Most handsaws will come with between 7 and 10 teeth per inch. Remember that a hacksaw can have as many as 32 teeth per inch, and you see how big a difference that can be.
But the teeth on a handsaw are more intricate than you think. For example, these blades are pretty universal in how they cut, which means they can produce both crosscutting and rip cuts. It all depends on whether you cut with or against the grain. However, it’s cool to know in advance that the blade on a handsaw can produce either.
But the teeth are not the only difference when comparing a hacksaw with a handsaw. In the case of the handsaw, it comes with more of a closed handle rather than a bow shape. Personally, I feel I get a more confident grip with the handle on a handsaw, and that’s probably why it works better for producing fast cuts and working at speed.
Yet there is also one other difference, and it’s how the handsaw manages to cut the wood. Remember I mentioned how the hacksaw only works on the push stroke? Well, the modern handsaw can cut on both the push and pull strokes.

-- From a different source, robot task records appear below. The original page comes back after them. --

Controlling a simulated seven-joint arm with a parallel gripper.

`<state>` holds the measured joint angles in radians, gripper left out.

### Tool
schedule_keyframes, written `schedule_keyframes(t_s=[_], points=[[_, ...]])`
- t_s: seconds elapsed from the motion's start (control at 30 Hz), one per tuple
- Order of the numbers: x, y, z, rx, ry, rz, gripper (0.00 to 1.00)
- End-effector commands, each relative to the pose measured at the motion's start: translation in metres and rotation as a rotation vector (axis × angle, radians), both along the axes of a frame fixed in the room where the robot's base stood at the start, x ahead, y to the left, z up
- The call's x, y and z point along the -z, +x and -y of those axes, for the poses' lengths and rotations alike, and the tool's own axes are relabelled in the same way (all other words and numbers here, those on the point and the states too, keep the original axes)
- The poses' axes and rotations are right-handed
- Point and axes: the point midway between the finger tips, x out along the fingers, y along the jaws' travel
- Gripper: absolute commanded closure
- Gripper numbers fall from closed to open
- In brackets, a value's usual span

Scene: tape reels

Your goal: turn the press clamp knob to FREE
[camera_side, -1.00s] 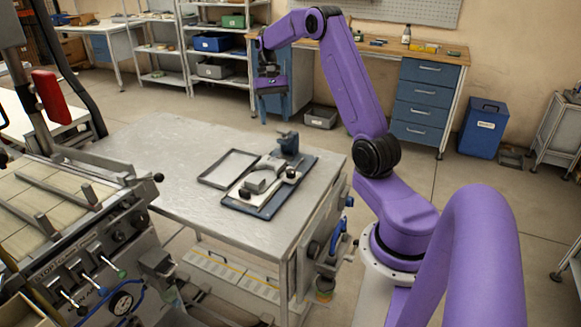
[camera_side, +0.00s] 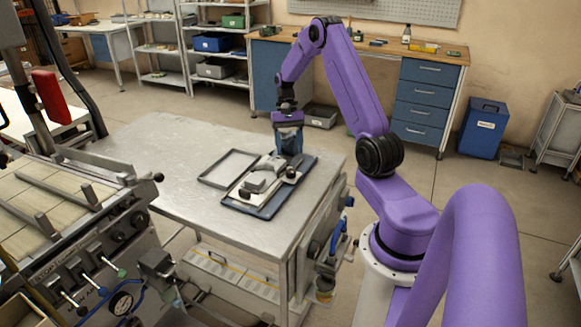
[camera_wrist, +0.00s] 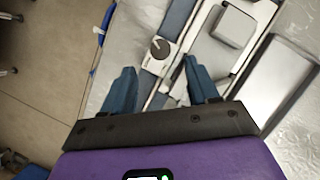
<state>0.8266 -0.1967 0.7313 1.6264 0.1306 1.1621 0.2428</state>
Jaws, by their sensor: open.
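The clamp knob (camera_wrist: 160,47) is a dark round knob with a pale pointer mark, set on a light plate with small lettering that I cannot read. In the side view the knob (camera_side: 291,173) is a small black spot at the right of the grey press clamp (camera_side: 262,180). My gripper (camera_wrist: 159,66) is open and empty, with its blue fingers apart. In the wrist view the knob shows just beyond the fingertips, between their lines. In the side view my gripper (camera_side: 289,148) points down behind the knob, above the back of the board. I see no contact with the knob.
The clamp sits on a dark blue board (camera_side: 268,212) on a metal table (camera_side: 160,150). An empty shallow frame (camera_side: 204,181) lies to its left. A blue fixture behind the clamp is mostly hidden by my gripper. The table's left part is clear.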

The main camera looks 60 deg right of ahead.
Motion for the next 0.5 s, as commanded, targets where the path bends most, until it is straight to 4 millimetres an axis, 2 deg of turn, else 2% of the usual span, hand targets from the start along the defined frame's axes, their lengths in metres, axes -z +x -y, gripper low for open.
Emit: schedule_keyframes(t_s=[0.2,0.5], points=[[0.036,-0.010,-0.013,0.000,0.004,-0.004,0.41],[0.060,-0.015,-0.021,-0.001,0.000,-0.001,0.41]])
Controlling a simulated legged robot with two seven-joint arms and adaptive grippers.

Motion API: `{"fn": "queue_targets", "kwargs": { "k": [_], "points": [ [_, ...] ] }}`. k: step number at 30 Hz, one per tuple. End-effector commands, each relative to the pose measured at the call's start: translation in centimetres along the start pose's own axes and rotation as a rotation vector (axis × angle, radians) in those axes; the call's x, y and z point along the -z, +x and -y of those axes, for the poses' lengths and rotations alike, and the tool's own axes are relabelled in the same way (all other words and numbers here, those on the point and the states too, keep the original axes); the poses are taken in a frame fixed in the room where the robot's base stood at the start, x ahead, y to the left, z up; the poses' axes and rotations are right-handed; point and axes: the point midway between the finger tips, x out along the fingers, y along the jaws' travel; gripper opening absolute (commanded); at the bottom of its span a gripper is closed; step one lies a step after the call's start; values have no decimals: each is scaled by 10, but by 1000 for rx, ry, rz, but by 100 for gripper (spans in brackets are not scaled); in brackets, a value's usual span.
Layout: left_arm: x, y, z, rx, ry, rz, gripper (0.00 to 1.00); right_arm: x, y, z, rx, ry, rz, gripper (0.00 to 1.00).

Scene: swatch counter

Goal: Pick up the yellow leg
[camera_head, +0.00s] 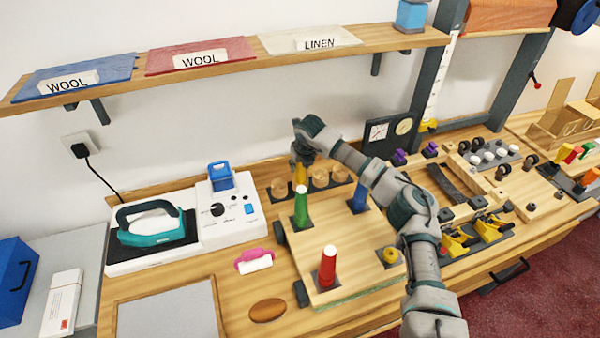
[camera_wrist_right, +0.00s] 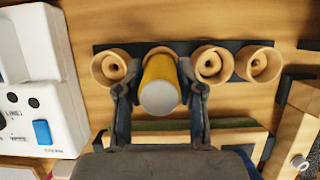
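The yellow leg (camera_head: 300,175) stands in one cup of a dark rack with several wooden cups at the back of the counter. In the right wrist view the yellow leg (camera_wrist_right: 160,85) points up toward the camera. My right gripper (camera_head: 302,158) reaches down over it from above. In the wrist view the right gripper (camera_wrist_right: 160,72) has one finger on each side of the leg, with what look like narrow gaps; contact at the tips is unclear. My left gripper is not in view.
A green leg (camera_head: 301,208), a red leg (camera_head: 327,268) and a blue leg (camera_head: 358,196) stand upright on a wooden board (camera_head: 345,245). An iron (camera_head: 150,225) and a white control box (camera_head: 232,207) stand to the left. A shelf (camera_head: 230,65) runs above.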

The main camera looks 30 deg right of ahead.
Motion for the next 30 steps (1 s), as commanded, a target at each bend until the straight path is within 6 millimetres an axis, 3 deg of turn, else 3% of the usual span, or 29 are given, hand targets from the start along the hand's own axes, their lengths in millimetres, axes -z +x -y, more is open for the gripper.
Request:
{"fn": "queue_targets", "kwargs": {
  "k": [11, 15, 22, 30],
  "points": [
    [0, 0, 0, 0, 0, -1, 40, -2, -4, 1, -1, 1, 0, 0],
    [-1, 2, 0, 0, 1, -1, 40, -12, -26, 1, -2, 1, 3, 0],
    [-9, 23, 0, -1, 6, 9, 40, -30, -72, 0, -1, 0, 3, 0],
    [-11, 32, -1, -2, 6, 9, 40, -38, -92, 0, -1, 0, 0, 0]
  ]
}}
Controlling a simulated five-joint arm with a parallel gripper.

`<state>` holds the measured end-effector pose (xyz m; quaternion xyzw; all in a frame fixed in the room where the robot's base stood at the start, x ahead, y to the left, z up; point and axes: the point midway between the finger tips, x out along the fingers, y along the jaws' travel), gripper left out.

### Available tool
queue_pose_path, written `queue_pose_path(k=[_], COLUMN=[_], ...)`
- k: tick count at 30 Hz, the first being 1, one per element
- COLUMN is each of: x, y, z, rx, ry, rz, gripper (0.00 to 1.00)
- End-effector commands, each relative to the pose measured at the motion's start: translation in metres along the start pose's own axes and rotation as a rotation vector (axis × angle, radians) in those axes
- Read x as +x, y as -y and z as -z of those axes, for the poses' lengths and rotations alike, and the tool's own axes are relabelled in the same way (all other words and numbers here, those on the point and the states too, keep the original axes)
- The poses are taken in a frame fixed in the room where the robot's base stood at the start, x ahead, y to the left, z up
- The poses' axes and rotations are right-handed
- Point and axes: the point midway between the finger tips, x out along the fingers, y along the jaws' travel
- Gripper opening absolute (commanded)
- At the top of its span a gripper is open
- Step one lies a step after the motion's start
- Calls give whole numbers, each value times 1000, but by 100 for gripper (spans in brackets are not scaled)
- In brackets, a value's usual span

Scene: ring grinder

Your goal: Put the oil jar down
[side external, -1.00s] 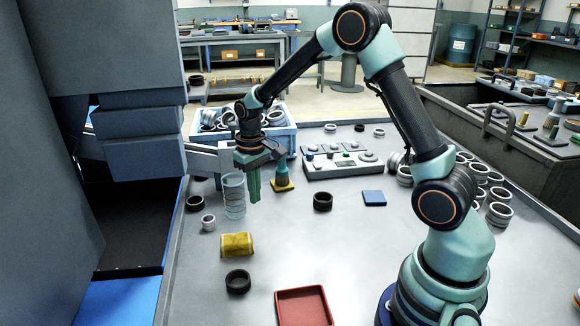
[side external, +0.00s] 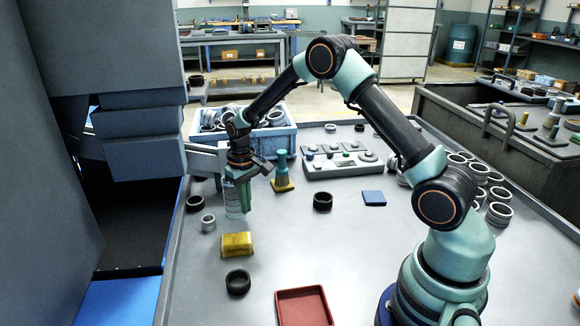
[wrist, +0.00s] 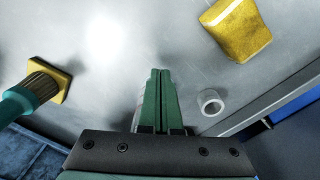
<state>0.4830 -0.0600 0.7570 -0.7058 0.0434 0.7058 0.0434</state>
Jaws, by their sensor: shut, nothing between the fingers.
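A clear, see-through cylinder that looks like the oil jar (side external: 231,205) stands upright on the grey table in the side view, near the left edge. My gripper (side external: 246,211) is just in front of it and hides part of it. The green fingers point down and are shut with nothing between them. In the wrist view my gripper (wrist: 160,72) has its two fingers pressed together. Only a faint pale edge shows beside the fingers there, and I cannot tell whether the fingers touch the jar.
A yellow cloth-like block (side external: 236,244), a small grey ring (side external: 208,223) and dark rings (side external: 238,282) lie nearby. A teal-handled brush on a yellow base (side external: 283,175) stands behind my gripper. A red tray (side external: 304,306) is at the front.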

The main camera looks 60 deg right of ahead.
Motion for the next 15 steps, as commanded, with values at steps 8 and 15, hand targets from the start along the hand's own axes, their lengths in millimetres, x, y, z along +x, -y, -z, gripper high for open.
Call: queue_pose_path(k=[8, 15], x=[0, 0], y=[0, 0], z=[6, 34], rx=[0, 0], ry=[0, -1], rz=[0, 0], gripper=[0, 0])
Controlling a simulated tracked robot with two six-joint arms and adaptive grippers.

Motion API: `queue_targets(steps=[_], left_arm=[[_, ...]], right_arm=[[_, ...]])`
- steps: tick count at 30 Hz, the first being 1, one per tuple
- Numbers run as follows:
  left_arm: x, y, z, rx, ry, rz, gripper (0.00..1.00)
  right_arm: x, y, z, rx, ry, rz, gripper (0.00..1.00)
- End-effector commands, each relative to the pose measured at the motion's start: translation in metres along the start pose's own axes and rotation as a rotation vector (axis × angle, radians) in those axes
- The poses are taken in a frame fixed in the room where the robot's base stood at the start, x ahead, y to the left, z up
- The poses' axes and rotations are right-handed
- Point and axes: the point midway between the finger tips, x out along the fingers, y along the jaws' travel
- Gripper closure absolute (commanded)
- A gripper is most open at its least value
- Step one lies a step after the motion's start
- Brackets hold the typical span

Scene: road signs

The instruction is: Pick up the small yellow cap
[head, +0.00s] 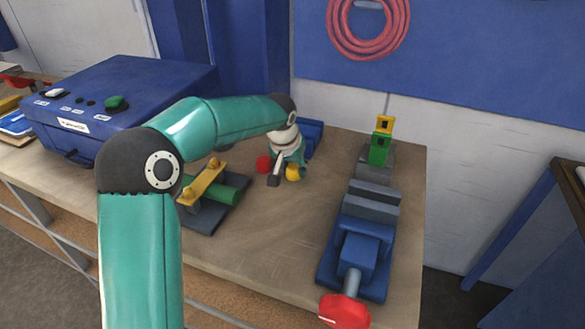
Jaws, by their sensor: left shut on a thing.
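The small yellow cap (293,173) is at the middle of the bench, at the tip of my left gripper (284,175). My left gripper reaches down from above and is shut on the yellow cap. The fingers and wrist hide part of the cap, and I cannot tell whether it touches the bench top. My right gripper is not in view.
A red round piece (263,164) lies just left of the gripper. A blue vise (360,245) stands at right, with green and yellow blocks (380,148) behind it. A blue control box (125,95) and a green cylinder fixture (213,190) are at left. The bench (265,255) is clear in front.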

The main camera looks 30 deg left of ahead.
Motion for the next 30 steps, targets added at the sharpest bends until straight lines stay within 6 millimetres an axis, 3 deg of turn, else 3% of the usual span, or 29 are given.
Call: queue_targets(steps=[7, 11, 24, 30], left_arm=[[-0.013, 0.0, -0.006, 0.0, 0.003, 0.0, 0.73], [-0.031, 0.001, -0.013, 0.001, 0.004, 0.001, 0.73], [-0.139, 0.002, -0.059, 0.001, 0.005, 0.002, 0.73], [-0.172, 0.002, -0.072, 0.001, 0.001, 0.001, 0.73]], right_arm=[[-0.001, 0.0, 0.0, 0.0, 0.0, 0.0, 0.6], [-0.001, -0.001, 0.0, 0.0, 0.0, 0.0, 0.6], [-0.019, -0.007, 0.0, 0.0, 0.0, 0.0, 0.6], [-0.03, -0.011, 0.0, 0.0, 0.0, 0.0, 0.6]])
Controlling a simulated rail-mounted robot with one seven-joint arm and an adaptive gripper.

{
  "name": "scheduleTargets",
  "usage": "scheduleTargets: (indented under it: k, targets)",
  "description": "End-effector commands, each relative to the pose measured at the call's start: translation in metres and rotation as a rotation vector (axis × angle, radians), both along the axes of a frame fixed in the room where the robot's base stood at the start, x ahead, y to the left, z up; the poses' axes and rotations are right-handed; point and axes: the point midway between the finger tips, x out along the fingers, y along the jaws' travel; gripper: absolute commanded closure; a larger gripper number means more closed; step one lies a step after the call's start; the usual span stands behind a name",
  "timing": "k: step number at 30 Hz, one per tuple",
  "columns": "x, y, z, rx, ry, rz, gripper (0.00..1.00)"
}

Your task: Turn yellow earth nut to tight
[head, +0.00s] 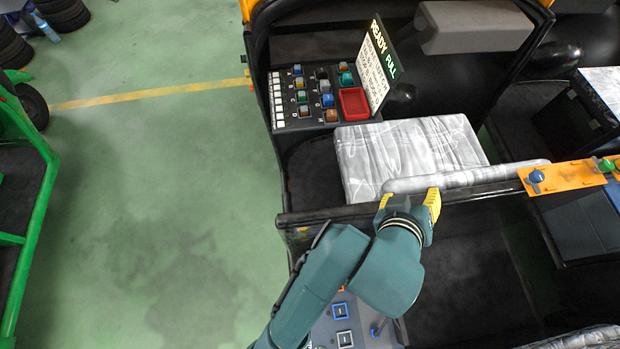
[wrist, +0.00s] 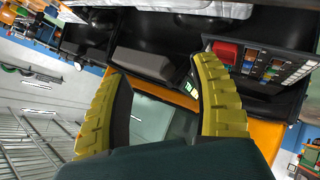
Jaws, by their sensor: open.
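I cannot pick out the yellow earth nut for certain in either view. A dark panel with several small coloured parts (head: 315,96) stands at the rickshaw's front left. Some of its parts look yellowish, but they are too small to name. The panel also shows at the right of the wrist view (wrist: 270,66). My gripper (head: 410,197), with yellow ribbed fingers, is open and empty over the rail in front of the grey seat, right of and nearer than the panel. In the wrist view my gripper (wrist: 167,75) has its fingers wide apart with nothing between them.
The grey marbled seat (head: 410,150) is behind my gripper. An orange plate (head: 568,179) with blue and green knobs is at right.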

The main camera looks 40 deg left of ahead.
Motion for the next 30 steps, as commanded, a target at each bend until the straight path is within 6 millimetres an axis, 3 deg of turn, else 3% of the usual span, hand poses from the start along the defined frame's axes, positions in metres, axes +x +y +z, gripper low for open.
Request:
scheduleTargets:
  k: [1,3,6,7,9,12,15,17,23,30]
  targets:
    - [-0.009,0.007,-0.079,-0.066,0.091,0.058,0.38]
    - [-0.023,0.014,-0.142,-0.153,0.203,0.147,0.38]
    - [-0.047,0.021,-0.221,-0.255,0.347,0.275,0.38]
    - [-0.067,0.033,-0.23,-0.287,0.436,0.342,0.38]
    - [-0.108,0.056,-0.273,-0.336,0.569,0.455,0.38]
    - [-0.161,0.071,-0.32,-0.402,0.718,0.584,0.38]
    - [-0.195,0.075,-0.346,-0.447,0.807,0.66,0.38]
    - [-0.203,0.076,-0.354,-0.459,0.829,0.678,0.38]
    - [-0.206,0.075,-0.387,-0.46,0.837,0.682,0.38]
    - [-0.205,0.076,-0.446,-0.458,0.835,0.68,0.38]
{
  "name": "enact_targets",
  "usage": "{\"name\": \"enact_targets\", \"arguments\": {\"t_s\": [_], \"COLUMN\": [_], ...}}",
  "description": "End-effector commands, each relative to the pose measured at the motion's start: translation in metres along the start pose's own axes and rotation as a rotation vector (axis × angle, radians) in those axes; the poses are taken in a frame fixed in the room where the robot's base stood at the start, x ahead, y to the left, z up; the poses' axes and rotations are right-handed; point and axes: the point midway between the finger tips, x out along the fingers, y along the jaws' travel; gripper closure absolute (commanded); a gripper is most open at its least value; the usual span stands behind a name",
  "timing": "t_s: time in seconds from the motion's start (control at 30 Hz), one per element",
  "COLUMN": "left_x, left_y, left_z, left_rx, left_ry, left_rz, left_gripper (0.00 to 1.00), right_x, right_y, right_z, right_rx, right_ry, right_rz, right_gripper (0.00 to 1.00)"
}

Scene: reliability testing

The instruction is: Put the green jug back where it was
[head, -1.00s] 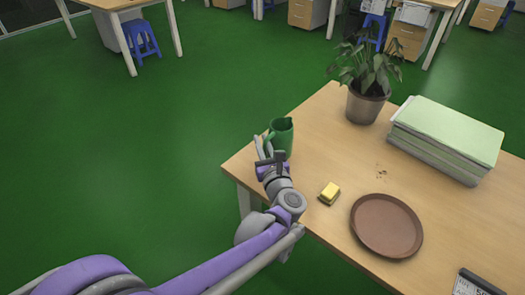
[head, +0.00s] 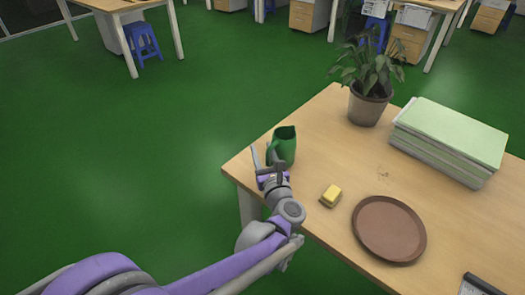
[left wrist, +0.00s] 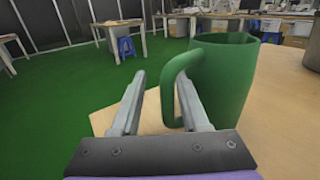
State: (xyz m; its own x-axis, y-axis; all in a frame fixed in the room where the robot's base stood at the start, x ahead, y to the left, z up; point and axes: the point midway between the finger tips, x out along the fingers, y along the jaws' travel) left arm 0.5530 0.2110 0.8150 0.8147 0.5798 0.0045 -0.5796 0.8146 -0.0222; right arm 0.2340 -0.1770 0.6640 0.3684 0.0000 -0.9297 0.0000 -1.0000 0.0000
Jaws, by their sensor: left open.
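The green jug (head: 284,143) stands upright on the wooden table (head: 317,113), near its left corner. In the left wrist view the jug (left wrist: 226,80) is close, right of centre, with its handle (left wrist: 168,92) towards me. My left gripper (head: 265,161) is open at the handle side of the jug. In the left wrist view its fingertips (left wrist: 160,82) are apart, with the handle's upright part between them. I cannot tell whether either finger touches the handle. My right gripper is not in view.
A brown round plate (head: 389,229) and a yellow sponge-like block (head: 331,195) lie right of my arm. A potted plant (head: 367,105) and a stack of papers or binders (head: 447,140) stand farther back. The tabletop between jug and plant is clear.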

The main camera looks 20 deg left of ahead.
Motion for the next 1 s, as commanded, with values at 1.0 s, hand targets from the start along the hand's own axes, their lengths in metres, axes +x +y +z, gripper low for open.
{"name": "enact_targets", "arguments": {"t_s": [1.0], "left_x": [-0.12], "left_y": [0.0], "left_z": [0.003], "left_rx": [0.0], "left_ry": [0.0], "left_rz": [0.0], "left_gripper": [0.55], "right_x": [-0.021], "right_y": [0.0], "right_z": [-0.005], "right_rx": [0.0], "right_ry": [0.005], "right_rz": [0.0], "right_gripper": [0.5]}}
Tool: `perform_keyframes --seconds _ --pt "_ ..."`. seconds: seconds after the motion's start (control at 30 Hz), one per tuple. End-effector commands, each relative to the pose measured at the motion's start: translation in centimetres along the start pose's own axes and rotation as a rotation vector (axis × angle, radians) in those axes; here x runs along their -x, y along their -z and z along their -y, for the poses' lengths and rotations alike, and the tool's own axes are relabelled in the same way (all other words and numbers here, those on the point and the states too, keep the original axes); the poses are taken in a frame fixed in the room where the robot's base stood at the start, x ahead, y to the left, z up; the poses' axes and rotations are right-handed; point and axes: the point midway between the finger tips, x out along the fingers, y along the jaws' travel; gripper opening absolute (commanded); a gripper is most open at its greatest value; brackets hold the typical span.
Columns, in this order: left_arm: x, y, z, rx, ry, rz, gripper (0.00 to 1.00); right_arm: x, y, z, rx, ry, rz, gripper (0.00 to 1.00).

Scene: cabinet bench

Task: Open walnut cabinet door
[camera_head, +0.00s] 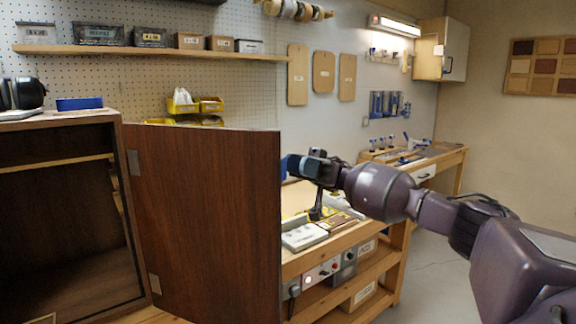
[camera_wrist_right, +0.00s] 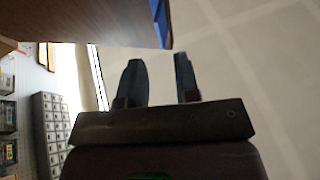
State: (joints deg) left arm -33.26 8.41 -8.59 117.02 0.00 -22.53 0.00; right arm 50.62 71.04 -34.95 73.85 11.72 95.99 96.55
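The walnut cabinet (camera_head: 70,220) stands at the left with its dark interior showing. Its door (camera_head: 205,220) stands wide open, hinged on the cabinet's right side and swung out to the right, with its inner face toward the head camera. My right gripper (camera_head: 300,166) is just beyond the door's free edge in the head view, and the door may hide part of it. In the right wrist view the two fingers of my right gripper (camera_wrist_right: 158,78) are apart with nothing between them. A wood panel with a blue edge (camera_wrist_right: 161,24) lies ahead of the fingertips. My left gripper is not in view.
A workbench (camera_head: 345,238) with tools and a lower shelf stands behind the door and my right arm. Ear defenders (camera_head: 22,93) and a blue box (camera_head: 79,104) are on the cabinet top. Open floor (camera_head: 435,270) shows at the right.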

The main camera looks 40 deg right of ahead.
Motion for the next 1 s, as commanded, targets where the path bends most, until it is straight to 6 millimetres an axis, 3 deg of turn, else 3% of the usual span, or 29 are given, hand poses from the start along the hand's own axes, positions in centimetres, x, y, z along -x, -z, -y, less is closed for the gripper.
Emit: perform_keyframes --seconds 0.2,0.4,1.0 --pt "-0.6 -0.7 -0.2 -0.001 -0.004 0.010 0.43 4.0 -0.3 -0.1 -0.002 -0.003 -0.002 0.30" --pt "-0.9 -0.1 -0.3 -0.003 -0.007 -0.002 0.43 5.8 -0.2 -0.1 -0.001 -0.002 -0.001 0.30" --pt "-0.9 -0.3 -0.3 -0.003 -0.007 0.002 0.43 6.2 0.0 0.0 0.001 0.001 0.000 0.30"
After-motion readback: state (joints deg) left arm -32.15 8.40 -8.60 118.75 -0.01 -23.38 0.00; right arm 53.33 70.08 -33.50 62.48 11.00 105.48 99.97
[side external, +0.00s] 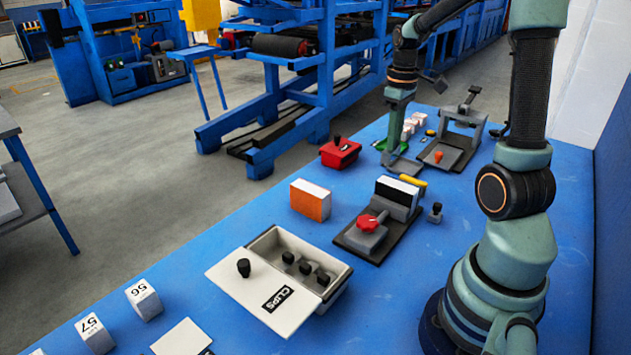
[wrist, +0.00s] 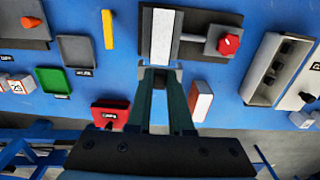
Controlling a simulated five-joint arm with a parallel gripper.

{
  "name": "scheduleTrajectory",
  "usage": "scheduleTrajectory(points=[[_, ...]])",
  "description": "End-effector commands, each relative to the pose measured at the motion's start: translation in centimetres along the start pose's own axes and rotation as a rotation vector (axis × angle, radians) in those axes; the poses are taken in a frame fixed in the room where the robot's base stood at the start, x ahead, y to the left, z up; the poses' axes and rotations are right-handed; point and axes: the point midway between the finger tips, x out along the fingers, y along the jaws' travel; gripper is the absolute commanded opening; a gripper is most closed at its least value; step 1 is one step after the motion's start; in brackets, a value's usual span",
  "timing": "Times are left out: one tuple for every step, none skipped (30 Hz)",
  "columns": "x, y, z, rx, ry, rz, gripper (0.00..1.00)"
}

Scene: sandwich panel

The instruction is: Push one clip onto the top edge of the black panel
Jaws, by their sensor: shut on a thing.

That does mean it will get through the material faster because it’s cutting on both motions as opposed to the hacksaw, where only one move works.
My opinion is that any individual involved in carrying out DIY projects around the home should still have both a hacksaw and handsaw in their arsenal of tools. Sure, you might not use them that often, but I feel there’s something cool about tackling certain projects in the same way as they have been tackled for decades.
If I was giving a recommendation, then I would tell anybody to go out and get some of these manual tools. You don’t have to worry about power, apart from your arm becoming fatigued, and there’s certainly nothing complicated about setting them up.
I think you have nothing whatsoever to lose by giving these saws a go. Who knows, you may end up falling in love with them, even though I completely understand if your power tools remain your tool of choice.